Another sacked staffer whose spell at ET lasted over a decade told Newslaundry these were possibly only the first round of layoffs at the Times Group, and they were limited to non-metro bureaus like Chandigarh and Kochi. “We were told that the paper is going through bad times. My only concern is that I doubt I’ll find a job any time soon, at least in print media.”

In mid-April, at least three employees at Times Life, a Sunday supplement of the Times of India, were asked to leave. One of them had told Newslaundry that the move was “inhuman”, adding: “I could have understood the decision if the whole board took a pay cut, and if it was still not working after three months, then you come to such a decision as the last resort.”

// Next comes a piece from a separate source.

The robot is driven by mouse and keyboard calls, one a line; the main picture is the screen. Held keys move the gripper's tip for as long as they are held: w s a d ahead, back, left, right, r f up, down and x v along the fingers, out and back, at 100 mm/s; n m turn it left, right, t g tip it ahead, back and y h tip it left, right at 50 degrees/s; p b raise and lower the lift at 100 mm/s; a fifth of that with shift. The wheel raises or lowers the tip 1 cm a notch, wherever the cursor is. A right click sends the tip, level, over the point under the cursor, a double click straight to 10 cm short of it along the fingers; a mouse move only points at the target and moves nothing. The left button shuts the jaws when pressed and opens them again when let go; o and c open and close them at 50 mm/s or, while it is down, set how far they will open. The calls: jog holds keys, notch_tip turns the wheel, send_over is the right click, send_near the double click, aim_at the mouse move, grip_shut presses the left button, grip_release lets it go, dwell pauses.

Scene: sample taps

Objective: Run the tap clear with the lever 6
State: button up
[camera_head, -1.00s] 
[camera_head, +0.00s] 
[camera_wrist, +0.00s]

The BCCL's balance sheets from the last four years show it making profits. In 2015-16, the group recorded Rs 1,127 crore in net profit, which fell to Rs 827 crore in 2016-2017 and further to Rs 607 crore the following year. The latest filings for 2018-19 put this number at Rs 153 crore, a slump of about 75 percent. This despite the company earning a greater operating revenue in 2018-19, of nearly Rs 6,985 crore, about 500 crore more than in the previous financial year. But its expenses also swelled to Rs 6,103 crore, compared to Rs 5,443 crore the year before.

In spite of this, the latest filings show that the group’s total assets are worth about Rs 17,000 crore. The Times Group remains one of the most profitable brands within the media sector and without, and a trendsetter in an industry that reveres advertising revenue. For it to sack employees in the middle of an economic crisis will have an impact beyond its walls. Other media houses will now feel compelled to go the BCCL way. No matter how thick the profit margin, salary cuts will transition into sackings, and journalists will come to dread video calls more than missed deadlines.

Now, all eyes are on the Times of India.